No se trata aquí de puro poder, sino de dominación, es decir, de un mandato obedecido al ser considerado como legítimo, mientras que el poder versa sobre la imposición de una voluntad sobre otra sin necesariamente ser reconocida como legítima. El poder se consolida con la dominación. Todo el montaje global se convierte en un dispositivo de disciplina humana. El sistema vial completo es un sistema político.
La cuestión es que la universidad debe fomentar, de forma constante y consecuente, la ciudad sustentable enfrentando los chantajes y desafíos del orden motorizado y promover la movilidad más equitativa y sostenible. Claro, como esto es un problema político, hay que saber que existe una confrontación de gran magnitud. No hay lugar a dudas, de que la resistencia a una orientación de este tipo, viene de diversos frentes, comenzando por el de los consumidores que se encuentran en una situación muy compleja.
Hay que desarrollar estrategias creativas combinadas que puedan favorecer y fomentar un cambio en los modelos y prácticas a nivel de la infraestructura. Eso requiere apoyar y promocionar los desplazamientos a pie, en bicicleta -de manera segura y agradable- y mediante el transporte público y liviano de alta calidad y eficiencia en un esquema de intermodalidad.
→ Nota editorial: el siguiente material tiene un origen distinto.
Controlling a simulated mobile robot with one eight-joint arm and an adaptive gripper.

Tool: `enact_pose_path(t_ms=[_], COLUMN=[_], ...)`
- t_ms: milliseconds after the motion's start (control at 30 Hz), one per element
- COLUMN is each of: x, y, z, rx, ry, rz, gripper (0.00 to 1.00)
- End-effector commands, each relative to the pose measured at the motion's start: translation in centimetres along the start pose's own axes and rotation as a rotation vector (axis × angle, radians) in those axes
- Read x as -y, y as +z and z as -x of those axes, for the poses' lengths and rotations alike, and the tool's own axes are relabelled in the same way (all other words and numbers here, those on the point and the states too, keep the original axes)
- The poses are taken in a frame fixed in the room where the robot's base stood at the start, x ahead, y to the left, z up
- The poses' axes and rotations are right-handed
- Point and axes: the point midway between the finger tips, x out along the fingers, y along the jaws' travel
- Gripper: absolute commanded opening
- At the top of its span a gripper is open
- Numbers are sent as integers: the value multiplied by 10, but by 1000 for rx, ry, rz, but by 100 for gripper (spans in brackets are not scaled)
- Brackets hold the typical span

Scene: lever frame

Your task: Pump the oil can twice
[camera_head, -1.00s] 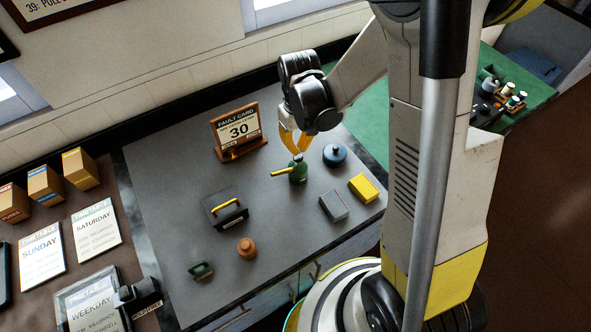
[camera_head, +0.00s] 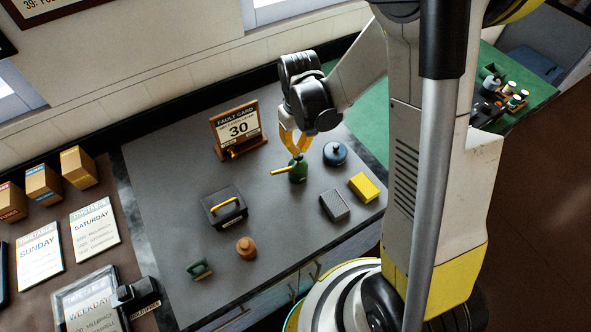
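The oil can (camera_head: 298,173) is a small green can with a yellow spout pointing left, standing upright on the grey worktop (camera_head: 170,225). My gripper (camera_head: 299,150), with yellow fingers, points down directly over the can's top. The fingertips are at or very near the top of the can. Whether they touch it, and how far apart they are, is too small to tell. The dark wrist hides part of the fingers.
A fault card stand (camera_head: 236,130) is left of the can. A blue round pot (camera_head: 334,154), a yellow block (camera_head: 363,187) and a grey block (camera_head: 334,205) are to the right. A black box (camera_head: 224,208) and a brown jar (camera_head: 246,248) are in front left.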

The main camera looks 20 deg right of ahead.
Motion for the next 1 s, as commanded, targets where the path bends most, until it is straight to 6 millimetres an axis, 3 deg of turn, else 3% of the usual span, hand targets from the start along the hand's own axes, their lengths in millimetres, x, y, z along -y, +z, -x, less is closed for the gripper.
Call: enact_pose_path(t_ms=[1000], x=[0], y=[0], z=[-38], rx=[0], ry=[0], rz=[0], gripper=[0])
La protección de la tierra, el desarrollo de la sensibilidad hacia la promoción de las condiciones climáticas favorables, la consciencia de los distintos tipos de contaminación, el cuido de nuestro ambiente tanto físico como cultural, en términos de las prácticas cotidianas, requieren una movilización intelectual y afectiva. La construcción de estacionamientos, no es precisamente el medio mejor para hacerlo.
El estacionamiento, entiendo, es una afrenta a la inteligencia y la sensibilidad creativa. Señalo a colegas mi objeción e indignación ante este oprobioso emplazamiento y me apena la impasibilidad con la que algunos acogen mi observación. Lo más terrible, y significativo es la indiferencia. El mirar se ha normalizado. La violencia simbólica, que apunta hacia la integración al sometimiento, se ha estacionado.
Entristece que el primer centro docente del país no pueda pensarse en la complejidad simbólica de su presencia y se doblegue ante la tiranía de la cultura motorizada del automóvil privado.